▶ **Exercise brief**:
Pull out every line below that holds the word "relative".

★ ★ ★ ★

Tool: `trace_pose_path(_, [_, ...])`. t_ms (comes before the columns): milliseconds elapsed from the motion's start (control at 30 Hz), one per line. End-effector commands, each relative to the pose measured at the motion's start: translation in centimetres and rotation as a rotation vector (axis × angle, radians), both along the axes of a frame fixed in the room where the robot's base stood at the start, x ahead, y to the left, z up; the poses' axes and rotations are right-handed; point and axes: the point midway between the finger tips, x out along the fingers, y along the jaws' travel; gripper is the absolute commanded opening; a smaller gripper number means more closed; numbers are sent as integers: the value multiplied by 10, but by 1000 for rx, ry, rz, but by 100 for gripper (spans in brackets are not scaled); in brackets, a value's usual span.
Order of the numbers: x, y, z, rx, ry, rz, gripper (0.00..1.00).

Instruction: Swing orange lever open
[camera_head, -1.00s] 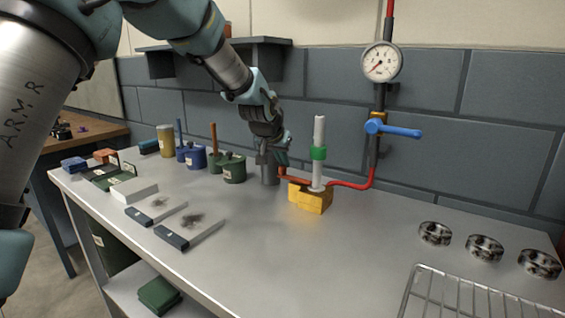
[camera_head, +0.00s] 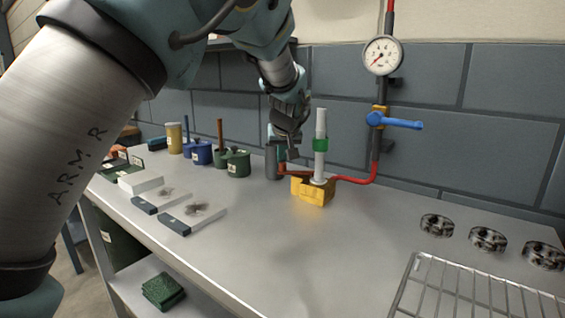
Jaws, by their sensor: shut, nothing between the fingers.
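The orange lever (camera_head: 296,173) is a small, dark orange bar. It lies between a grey upright cylinder (camera_head: 271,162) and a yellow block (camera_head: 313,193) that carries a pale post (camera_head: 321,130) with a green band. My gripper (camera_head: 291,154) points down just above and behind the lever, close to the grey cylinder. It is shut with nothing in it. The fingertips are small in this view, and I cannot tell whether they touch the lever. My gripper partly hides the space behind the lever.
A red hose (camera_head: 357,181) runs from the block to a wall pipe with a blue valve handle (camera_head: 402,123) and a gauge (camera_head: 382,56). Green and blue pots stand left. Metal rings and a wire rack (camera_head: 470,290) lie right. The table's front middle is clear.

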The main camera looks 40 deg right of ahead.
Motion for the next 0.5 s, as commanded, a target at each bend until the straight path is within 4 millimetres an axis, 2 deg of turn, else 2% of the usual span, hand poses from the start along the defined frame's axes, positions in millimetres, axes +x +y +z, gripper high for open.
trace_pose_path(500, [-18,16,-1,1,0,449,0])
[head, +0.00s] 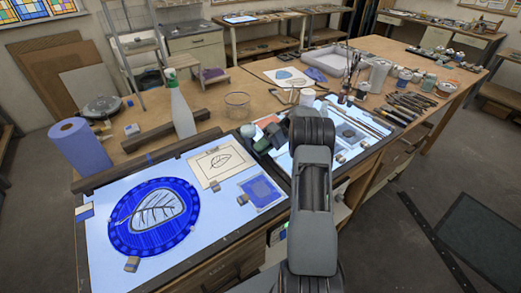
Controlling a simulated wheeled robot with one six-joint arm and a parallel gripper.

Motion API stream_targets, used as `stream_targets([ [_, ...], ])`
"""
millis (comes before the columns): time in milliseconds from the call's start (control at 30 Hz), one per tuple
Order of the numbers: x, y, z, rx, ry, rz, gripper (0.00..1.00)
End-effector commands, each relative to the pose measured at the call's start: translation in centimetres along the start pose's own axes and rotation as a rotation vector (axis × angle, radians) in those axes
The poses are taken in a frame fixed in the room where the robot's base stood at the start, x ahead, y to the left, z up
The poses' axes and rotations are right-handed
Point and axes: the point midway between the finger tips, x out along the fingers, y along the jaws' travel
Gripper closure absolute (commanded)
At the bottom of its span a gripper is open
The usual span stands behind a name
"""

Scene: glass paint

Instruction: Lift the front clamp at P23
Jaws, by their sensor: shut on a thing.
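My arm rises from the bottom centre, and its dark wrist (312,130) covers part of the right light panel. My gripper's fingers are hidden behind it. No clamp can be clearly made out, and no P23 label is readable. A small wood-and-grey block (132,264) sits at the front edge of the blue round glass (153,252) on the left light panel (225,222). Another small block (215,186) lies by the leaf drawing (213,164). I cannot tell whether either block is a clamp.
A spray bottle (181,110), a blue paper roll (80,146) and a wire cup (237,105) stand behind the left panel. Jars and brushes fill the right bench.

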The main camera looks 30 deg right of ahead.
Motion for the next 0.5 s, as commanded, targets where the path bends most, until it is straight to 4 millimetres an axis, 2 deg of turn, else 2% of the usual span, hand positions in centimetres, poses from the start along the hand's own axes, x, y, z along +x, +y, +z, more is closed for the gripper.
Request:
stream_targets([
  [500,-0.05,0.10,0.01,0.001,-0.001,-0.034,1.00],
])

★ ★ ★ ★

▶ **Written response**:
Tool: `trace_pose_path(_, [_, ...])`. t_ms (comes before the columns): milliseconds elapsed from the motion's start (control at 30 Hz), one per line. End-effector commands, each relative to the pose measured at the motion's start: translation in centimetres and rotation as a rotation vector (axis × angle, radians), both along the axes of a frame fixed in the room where the robot's base stood at the start, x ahead, y to the left, z up; the poses' axes and rotations are right-handed; point and axes: the point midway between the finger tips, x out along the fingers, y along the jaws' travel; gripper is the absolute commanded opening; a smaller gripper number means more closed; numbers are sent as integers: the value multiplied by 10, but by 1000 for rx, ry, rz, but by 100 for gripper (spans in brackets are not scaled); in brackets, a value's usual span.
End-effector commands, each relative to the pose measured at the call's start: translation in centimetres along the start pose's own axes and rotation as a rotation vector (axis × angle, radians) in those axes

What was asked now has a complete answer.